See http://www.space.com/33406-juno-jupi...rst-photo.html
Hello again,
If someone is interested in the indo german/nurse roots of "Game of Thrones", so he or she should read the "Thule", especialy the Edda Saga, that is the whole truth about the Song of Fire and Ice. Tolkien's Lord of the Rings is concepted the same way, but a bit more interesting, I guess... I read the "Thule" entirely, also the Edda Saga of indo german "apocalypse". But I am very lucky to be able to read old german, nowadays, I don't even know one person under 30 besides of me, who is able to read it, without being paid for it as historians or as scientists. Besides, their exist another funny thing,
called "The Guelphen Saga". It was written down the first time nearly 700 years ago, I guess... My old manhunter family is the best, beleave me... We hate and murder each other even sometimes today... We are indeed ol' dirty bastards of murder and mayhem... Can you imagine us at Christmas diner ?! It's great and more cold than in Sebiria in terms of emotions.

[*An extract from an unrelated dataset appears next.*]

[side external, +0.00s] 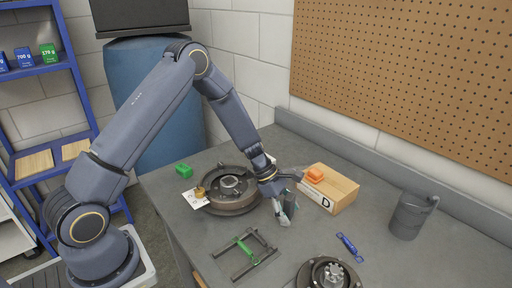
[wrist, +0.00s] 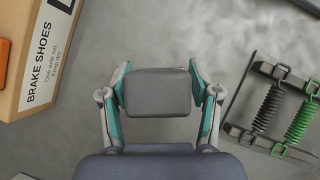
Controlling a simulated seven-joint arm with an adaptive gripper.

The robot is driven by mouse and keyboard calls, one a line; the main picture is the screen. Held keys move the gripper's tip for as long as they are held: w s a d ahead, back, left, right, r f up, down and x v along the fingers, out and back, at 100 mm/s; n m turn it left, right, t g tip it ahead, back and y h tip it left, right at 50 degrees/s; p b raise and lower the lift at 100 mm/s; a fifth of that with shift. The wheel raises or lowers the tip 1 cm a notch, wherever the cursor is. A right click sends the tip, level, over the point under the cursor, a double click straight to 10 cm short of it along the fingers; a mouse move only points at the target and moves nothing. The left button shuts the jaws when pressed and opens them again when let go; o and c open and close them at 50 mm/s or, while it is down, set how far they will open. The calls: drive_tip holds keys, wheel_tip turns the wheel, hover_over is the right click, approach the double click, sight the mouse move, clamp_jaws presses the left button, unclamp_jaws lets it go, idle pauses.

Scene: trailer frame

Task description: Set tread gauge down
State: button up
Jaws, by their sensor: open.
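My gripper (side external: 287,217) is low over the grey bench, between the brake-shoe box and the spring frame. In the wrist view its teal-padded fingers (wrist: 158,95) stand apart on both sides of a plain dark grey block (wrist: 157,92). I cannot tell whether the block touches the pads or the bench. The block also shows between the fingers in the side view (side external: 291,204), partly hidden. A small blue tool (side external: 348,247), which may be the tread gauge, lies flat on the bench to the right of my gripper, apart from it. It is not seen in the wrist view.
The brake-shoe box (side external: 335,190) carries an orange item (side external: 315,174). A frame with green and dark springs (side external: 245,254), a brake drum (side external: 232,203), a hub (side external: 330,274) and a grey jug (side external: 408,216) surround my gripper. Bare bench (side external: 310,238) shows near the blue tool.

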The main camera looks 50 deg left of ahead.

The Thule sounds interesting. I haven't read any of them even in English. The Game of Thrones did remind me of Tolkien.
I'm puzzled what this has to do with astronomy?
Probably nothing. I guess there was a wonder if the Game of Thrones was a fictional world with more than one sun.
I was referring to August Guelfen's post. I'm at a loss to know what it has to do with astronomy.
Just to finish this off topic. I never watched Game of Thrones but I loved this description"There is a lot of violence with beautiful people in medieval settings behaving nobly and ignobly and dragons breathing fire.":D
I still hope to read a complete narrative and not just a comment by you, Yes/No.